Former State Super CIO Richard Hedley
Former State Super CIO Richard Hedley


State Super CIO Richard Hedley has parted ways with the $42 billion fund after a little more than two years in the role.

This follows the September departure of Aneesa Samuel, the fund’s then general manager of vendor management, following a restructure. New roles at the fund are understood to be: deputy CIO and general manager of defined contribution investments; general manager, defined benefits (DB) and liabilities (this role will be responsible for the fund’s TCorp relationship); senior manager of responsible investing; and senior manager of investment risk.

It is understood Hedley, who took on the CIO role in October 2016 after serving as the fund’s head of unlisted assets and alternatives, accepted a redundancy following this restructure.

John Livanas, chief executive of State Super told Investment Magazine that details of the restructure and appointments will be announced early next year.

SAS Trustee Corporation is trustee for four funds that collectively go under the brand name State Super: State Authorities Superannuation Scheme (SASS), State Superannuation Scheme (SSS), Police Superannuation Scheme (PSS) and the State Authorities Non-contributory Superannuation Scheme (SANCS).

The assets of all four schemes have been combined into the STC Pooled Fund – one of the country’s largest super schemes, with more than 100,000 members.

Unlike most super funds, which have the benefit of operating a business model fuelled by mandated contributions, State Super is in managed wind-down phase, working towards turning the lights off in about 2080.

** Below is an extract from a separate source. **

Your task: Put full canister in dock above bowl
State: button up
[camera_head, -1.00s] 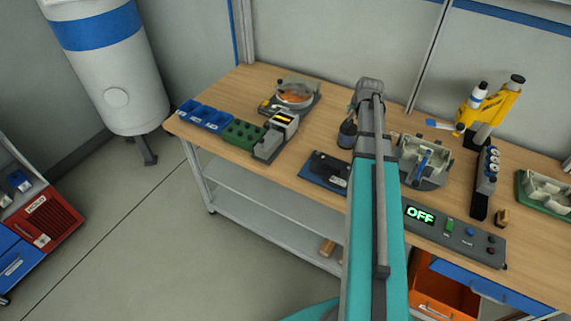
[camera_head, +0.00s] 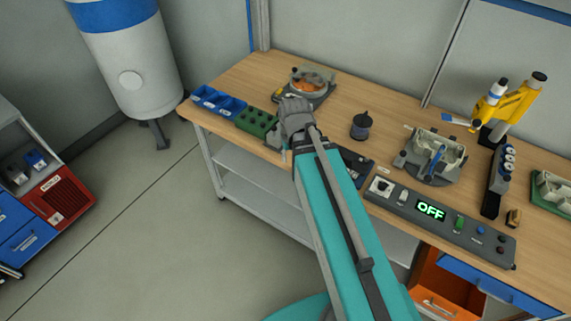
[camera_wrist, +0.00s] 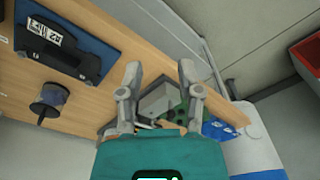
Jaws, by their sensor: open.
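My gripper (camera_head: 295,112) is open over the left part of the bench. The wrist view shows its fingers (camera_wrist: 160,74) apart, with a grey box-shaped unit (camera_wrist: 158,102) below and between them; I cannot tell any contact. A round bowl (camera_head: 309,82) with orange contents sits on a dark base just behind the gripper in the head view. A dark, knobbed cylinder (camera_head: 361,126) stands upright to the right of the gripper; it also shows in the wrist view (camera_wrist: 50,98). I cannot tell whether it is the full canister. No dock is clearly made out; my arm hides part of this area.
A green block with holes (camera_head: 256,122) and blue bins (camera_head: 218,101) stand left of the gripper. A control box reading OFF (camera_head: 431,210), a grey fixture (camera_head: 432,156) and a yellow device (camera_head: 513,104) stand to the right. Bare bench lies around the dark cylinder.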

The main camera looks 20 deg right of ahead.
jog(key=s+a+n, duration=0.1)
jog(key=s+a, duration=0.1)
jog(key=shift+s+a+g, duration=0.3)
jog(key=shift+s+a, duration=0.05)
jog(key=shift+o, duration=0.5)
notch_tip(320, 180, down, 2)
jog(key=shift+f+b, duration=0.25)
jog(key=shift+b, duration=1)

These peculiar constraints forced State Super Hedley and his five-member investment team to become trailblazers in dealing with the crop of challenges the bulk of the industry will increasingly face as the Baby Boomers retire.

In an interview with Investment Magazine in 2017, Hedley said the team was “highly cognisant of that”.

“In a sense,” Hedley said, “we’re right at the forefront of what the industry is going to face when it moves into that de-accumulation phase: How do you deal with the fact that investment horizons have shortened for an individual member, who may have only two, three, four, five years left in the fund? How do you manage the portfolio for that person?”